▼▼▼
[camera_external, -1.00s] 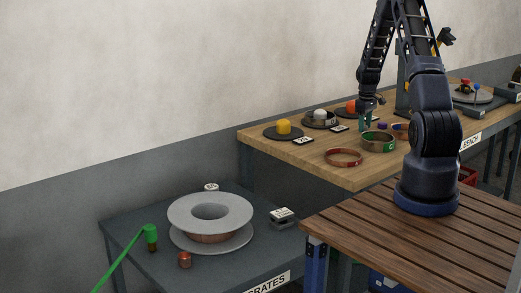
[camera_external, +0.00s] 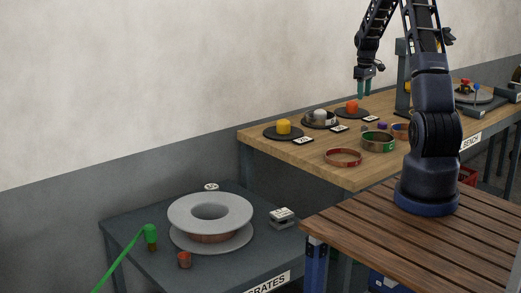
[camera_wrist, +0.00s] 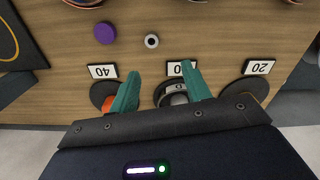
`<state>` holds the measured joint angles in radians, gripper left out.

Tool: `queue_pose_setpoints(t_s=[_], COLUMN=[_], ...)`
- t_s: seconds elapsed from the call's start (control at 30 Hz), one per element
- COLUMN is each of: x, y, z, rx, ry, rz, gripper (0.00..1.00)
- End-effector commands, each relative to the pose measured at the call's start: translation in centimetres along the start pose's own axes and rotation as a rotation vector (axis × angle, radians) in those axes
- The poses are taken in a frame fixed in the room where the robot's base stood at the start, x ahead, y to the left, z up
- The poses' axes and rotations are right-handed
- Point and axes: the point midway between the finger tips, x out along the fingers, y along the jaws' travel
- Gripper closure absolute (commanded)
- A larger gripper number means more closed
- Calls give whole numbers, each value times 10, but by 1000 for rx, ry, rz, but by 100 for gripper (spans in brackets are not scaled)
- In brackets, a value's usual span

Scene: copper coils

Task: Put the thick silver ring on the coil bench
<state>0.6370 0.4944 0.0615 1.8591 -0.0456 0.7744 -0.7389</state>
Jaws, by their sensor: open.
▲▲▲
TASK OBJECTIVE:
Pick out the lines that include the word "COLUMN" and write them out.

PROBLEM SOLUTION:
Tool: `queue_pose_setpoints(t_s=[_], COLUMN=[_], ...)`
- COLUMN is each of: x, y, z, rx, ry, rz, gripper (0.00..1.00)

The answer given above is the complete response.